Rappel sur la notion de mannequin
Au sens de l’article L7123-2 du code du travail « est considérée comme exerçant une activité de mannequin, même si cette activité n’est exercée qu’à titre occasionnel, toute personne qui est chargée : 1° Soit de présenter au public, directement ou indirectement par reproduction de son image sur tout support visuel ou audiovisuel, un produit, un service ou un message publicitaire; 2° Soit de poser comme modèle, avec ou sans utilisation ultérieure de son image. ».
La prestation d’un mannequin est liée à la promotion d’un bien ou d’un service, ladite prestation pouvant être permanente ou occasionnelle. Pour être qualifiée de mannequin, une personne doit voir son image utilisée pour présenter au public un produit, service ou message publicitaire. A titre d’exemple, prêter son visage comme support de maquillage aux explications techniques d’un professionnel du maquillage (dans un DVD), ne correspond pas à la notion de modèle au sens restrictif où il est constant de le comprendre.
Distinguo avec l’artiste-interprète et l‘artiste de complément
Le mannequin n’est pas un artiste-interprète : à l’exclusion de l’artiste de complément, considéré comme tel par les usages professionnels, l’artiste-interprète ou exécutant est la personne qui représente, chante, récite, déclame, joue ou exécute de toute autre manière une oeuvre littéraire ou artistique, un numéro de variétés, de cirque ou de marionnettes. Un artiste de complément ne bénéficie pas de droits voisins. Un artiste de complément se distingue d’un artiste-interprète en ce que sa prestation est complémentaire ou accessoire, que sa personnalité ne transparaît pas dans sa prestation, et que son interprétation n’est pas originale (CA de Paris, 12/05/2011)

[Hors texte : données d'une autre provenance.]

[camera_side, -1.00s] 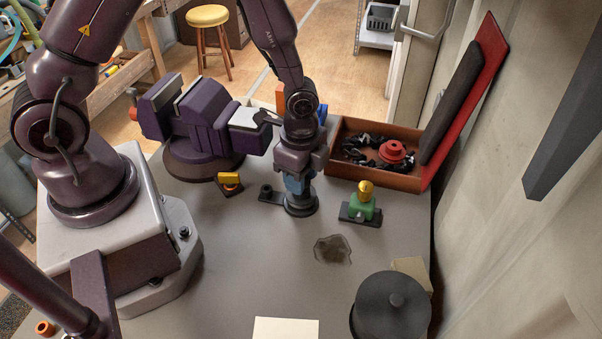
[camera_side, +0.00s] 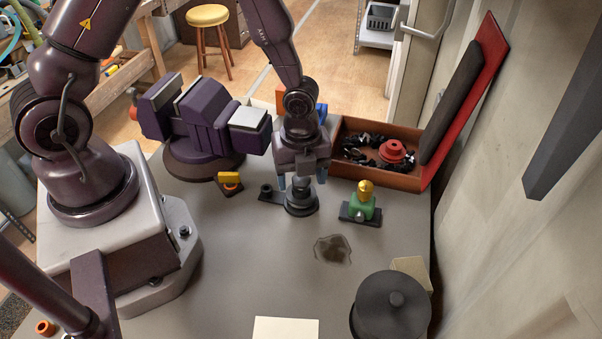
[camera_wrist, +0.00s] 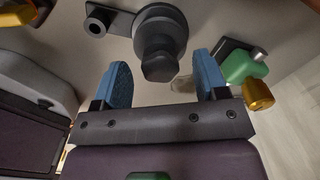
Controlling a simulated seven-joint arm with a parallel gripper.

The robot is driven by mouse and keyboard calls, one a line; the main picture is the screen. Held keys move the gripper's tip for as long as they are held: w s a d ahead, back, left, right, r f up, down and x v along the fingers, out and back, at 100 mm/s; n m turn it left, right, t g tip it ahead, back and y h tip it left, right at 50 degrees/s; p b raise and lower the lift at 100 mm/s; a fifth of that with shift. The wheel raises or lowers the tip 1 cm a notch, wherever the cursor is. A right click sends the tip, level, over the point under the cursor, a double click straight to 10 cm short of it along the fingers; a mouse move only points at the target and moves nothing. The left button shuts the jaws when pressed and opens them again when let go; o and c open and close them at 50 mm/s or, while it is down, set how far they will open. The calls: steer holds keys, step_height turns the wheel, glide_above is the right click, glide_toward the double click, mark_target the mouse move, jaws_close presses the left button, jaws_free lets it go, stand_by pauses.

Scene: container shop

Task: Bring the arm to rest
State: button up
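My gripper (camera_side: 303,180) is above the bench, just over a dark round-based piece with a knob on top (camera_side: 300,201). In the wrist view its two blue fingers (camera_wrist: 163,82) stand wide apart with nothing between their pads. The dark piece (camera_wrist: 160,40) shows just beyond the fingertips, its knob pointing toward the gap. It stands upright on the bench and has a flat arm with a ring beside it (camera_side: 268,193).
A green block with a brass knob (camera_side: 363,203) stands close on the right. A purple vise (camera_side: 205,125) is at left, an orange-topped piece (camera_side: 229,182) before it. An open red box (camera_side: 405,182) lies behind. A dark lidded pot (camera_side: 390,308) stands in front, beyond a dark stain (camera_side: 332,250).

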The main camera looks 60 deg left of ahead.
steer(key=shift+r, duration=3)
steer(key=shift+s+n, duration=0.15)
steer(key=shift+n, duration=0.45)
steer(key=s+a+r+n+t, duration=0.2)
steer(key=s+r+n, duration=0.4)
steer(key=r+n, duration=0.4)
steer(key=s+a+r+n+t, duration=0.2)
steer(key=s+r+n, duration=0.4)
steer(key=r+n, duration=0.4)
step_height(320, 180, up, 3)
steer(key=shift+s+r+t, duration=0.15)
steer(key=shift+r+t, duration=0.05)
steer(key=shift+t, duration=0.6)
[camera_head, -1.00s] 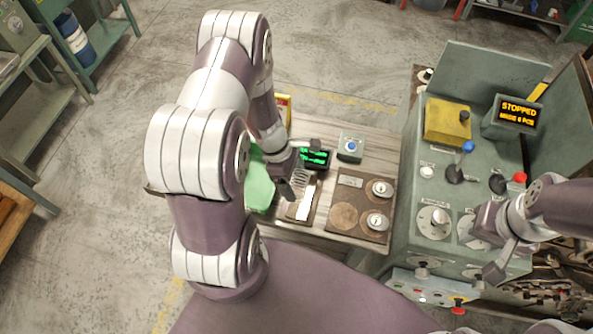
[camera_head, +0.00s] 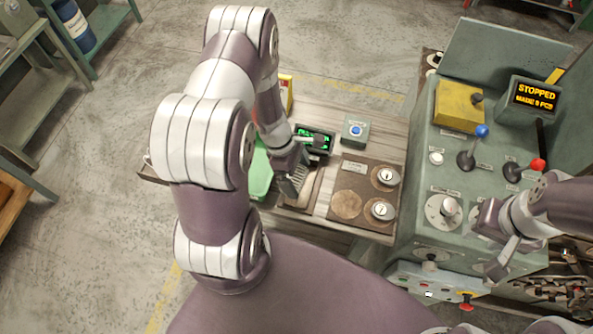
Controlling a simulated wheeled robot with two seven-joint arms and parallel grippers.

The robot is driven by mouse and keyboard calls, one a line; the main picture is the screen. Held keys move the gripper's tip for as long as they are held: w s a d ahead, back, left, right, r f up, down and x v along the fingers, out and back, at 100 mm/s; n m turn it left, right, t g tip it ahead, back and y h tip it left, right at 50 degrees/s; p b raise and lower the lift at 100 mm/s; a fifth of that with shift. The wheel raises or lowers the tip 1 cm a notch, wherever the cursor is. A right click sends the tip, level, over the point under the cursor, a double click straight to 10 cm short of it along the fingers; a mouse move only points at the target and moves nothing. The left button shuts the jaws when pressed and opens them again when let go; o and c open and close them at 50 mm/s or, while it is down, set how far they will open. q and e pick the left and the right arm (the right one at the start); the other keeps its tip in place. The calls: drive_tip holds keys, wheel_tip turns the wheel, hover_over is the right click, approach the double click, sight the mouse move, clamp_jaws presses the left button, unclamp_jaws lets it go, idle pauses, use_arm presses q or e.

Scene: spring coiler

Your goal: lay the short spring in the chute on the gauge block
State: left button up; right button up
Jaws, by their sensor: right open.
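My left gripper (camera_head: 291,178) is low over the left part of the small table, at the gauge block. A small ribbed grey shape, which looks like the short spring (camera_head: 297,180), shows at its fingertips. I cannot tell whether the fingers are shut on it or whether it touches the chute. The gauge block (camera_head: 303,203) is a brown plate, partly hidden by the gripper; its chute is mostly covered. My right gripper (camera_head: 496,257) is open and empty over the front of the green machine.
A lit green display (camera_head: 315,141) and a blue-button box (camera_head: 355,131) stand behind the block. The machine (camera_head: 415,215) carries levers and knobs.

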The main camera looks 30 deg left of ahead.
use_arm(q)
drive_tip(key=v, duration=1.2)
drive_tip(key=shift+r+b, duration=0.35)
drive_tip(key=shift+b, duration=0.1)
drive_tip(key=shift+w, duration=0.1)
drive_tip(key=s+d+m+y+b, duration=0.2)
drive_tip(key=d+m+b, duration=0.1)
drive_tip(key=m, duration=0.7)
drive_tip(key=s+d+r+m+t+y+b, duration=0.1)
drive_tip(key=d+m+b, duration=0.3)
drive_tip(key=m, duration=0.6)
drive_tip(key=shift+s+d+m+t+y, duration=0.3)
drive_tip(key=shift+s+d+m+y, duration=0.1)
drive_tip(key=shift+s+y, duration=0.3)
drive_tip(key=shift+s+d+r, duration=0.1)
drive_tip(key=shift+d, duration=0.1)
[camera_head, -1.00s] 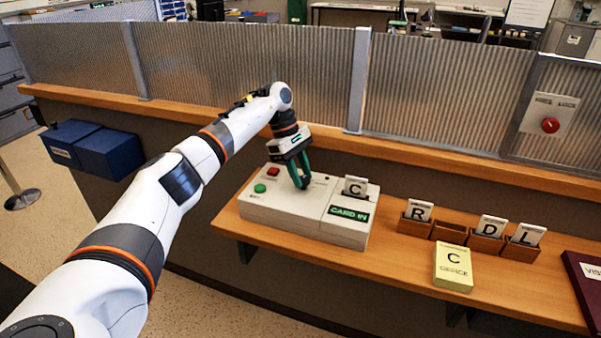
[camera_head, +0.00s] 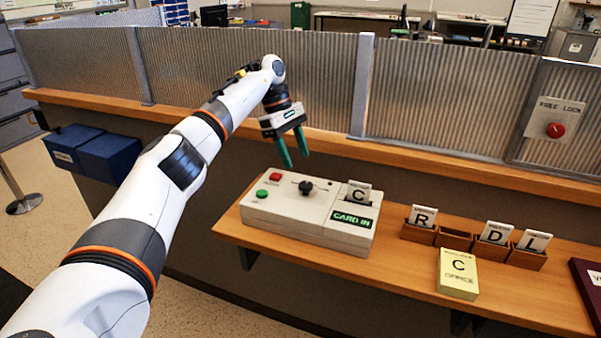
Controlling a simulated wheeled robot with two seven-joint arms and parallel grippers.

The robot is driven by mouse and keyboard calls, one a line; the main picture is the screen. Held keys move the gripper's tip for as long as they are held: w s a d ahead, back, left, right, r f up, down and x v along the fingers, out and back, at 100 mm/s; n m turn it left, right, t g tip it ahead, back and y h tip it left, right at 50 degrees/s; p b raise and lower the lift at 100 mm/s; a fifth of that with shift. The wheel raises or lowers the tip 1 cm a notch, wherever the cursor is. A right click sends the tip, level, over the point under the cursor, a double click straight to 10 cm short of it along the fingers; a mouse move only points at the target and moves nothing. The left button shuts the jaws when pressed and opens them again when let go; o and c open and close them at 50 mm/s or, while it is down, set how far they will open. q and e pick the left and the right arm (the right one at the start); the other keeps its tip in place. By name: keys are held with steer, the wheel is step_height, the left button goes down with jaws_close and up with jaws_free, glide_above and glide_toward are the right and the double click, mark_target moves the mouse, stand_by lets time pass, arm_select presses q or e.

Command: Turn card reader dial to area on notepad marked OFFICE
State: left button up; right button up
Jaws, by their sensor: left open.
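The white card reader (camera_head: 290,221) sits on the wooden counter. Its black dial (camera_head: 306,187) shows uncovered on top; its small dial markings are too small to read. A card marked C (camera_head: 358,193) stands in the reader's slot, above a lit green CARD IN sign (camera_head: 351,221). The yellow notepad (camera_head: 457,274) shows a large C with a smaller word below, which looks like OFFICE. My left gripper (camera_head: 294,161) is open and empty, above and behind the dial, with its green fingers apart and clear of it. My right gripper is not in view.
A red button (camera_head: 275,177) and a green button (camera_head: 262,194) are on the reader's left. A wooden card rack (camera_head: 455,239) holds cards R, D and L, with one empty slot. A corrugated screen (camera_head: 250,75) rises behind.

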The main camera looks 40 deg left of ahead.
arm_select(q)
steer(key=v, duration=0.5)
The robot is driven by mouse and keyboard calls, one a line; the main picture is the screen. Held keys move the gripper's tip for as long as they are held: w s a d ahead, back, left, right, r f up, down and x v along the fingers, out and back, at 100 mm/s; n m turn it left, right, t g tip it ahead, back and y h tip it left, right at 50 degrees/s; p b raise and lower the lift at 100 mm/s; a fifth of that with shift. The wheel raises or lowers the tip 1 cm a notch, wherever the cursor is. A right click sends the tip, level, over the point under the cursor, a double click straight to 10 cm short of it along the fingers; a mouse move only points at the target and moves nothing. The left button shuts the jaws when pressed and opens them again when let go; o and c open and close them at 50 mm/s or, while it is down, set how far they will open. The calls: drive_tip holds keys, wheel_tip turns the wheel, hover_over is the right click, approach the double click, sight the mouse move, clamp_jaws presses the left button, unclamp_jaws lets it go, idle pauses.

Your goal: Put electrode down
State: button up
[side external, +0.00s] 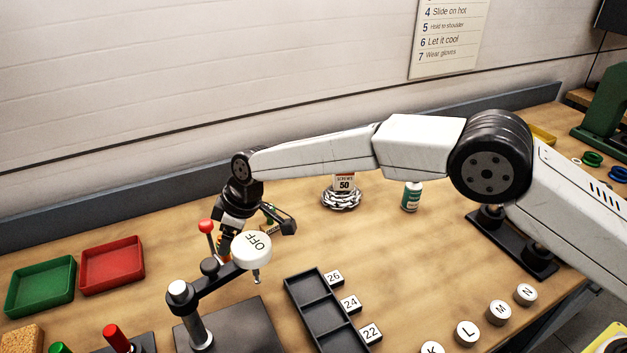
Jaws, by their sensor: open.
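My gripper (262,228) hangs at the end of my arm, behind a white round cap (251,250) marked OFF. One dark finger sticks out to the right; the other is mostly hidden, and the jaws look apart. The cap sits on a dark swing arm (215,280) clamped to a metal post (196,328). A thin metal tip (256,277) points down below the cap, above a dark base plate (247,332). I cannot tell for sure whether this tip is the electrode. A small object (269,228) shows beside the finger, partly hidden.
Red (113,265) and green (41,287) trays lie at the left. A black compartment tray (318,310) with number tags lies at front centre, lettered caps (467,333) to its right. A red-knobbed lever (206,227) stands close by my gripper. A green-and-white bottle (411,197) stands behind.

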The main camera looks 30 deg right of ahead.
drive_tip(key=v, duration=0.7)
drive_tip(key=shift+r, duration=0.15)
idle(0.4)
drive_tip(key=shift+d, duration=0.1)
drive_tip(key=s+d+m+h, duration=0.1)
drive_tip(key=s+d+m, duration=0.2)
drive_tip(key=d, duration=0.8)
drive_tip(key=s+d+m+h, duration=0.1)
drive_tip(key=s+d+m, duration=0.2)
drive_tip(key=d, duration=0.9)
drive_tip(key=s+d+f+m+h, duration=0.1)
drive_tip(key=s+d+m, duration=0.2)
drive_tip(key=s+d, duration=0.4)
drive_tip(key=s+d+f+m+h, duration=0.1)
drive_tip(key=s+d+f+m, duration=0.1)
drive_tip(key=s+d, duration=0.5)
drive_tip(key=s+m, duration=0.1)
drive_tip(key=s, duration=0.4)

La présomption de salariat du mannequin
Il est de jurisprudence constante (CC ch. soc., 25/04/2013 ; CC ch. soc., 03/06/2010) qu’en application des articles L. 7123-2, L. 7123-3, L. 7123-4 du code du travail et L. 311-3 15° du code de la sécurité sociale, le fait de présenter au public, directement ou indirectement, même à titre occasionnel, un produit, un service (exemple : une application mobile) ou un message publicitaire par reproduction de son image sur tout support visuel ou audiovisuel constitue l’activité de mannequin. Le contrat par lequel une personne (annonceur, agence ou autre) s’assure, moyennant rémunération, le concours d’un mannequin est présumé être un contrat de travail. Cette présomption n’est détruite ni par la preuve que le mannequin conserve une entière liberté d’action pour l’exécution de sa mission ni par le mode et le montant de la rémunération, ni encore par la qualification donnée au contrat par les parties ; l’affiliation obligatoire du mannequin aux assurances sociales du régime général incombe à celui qui fait appel à ses services.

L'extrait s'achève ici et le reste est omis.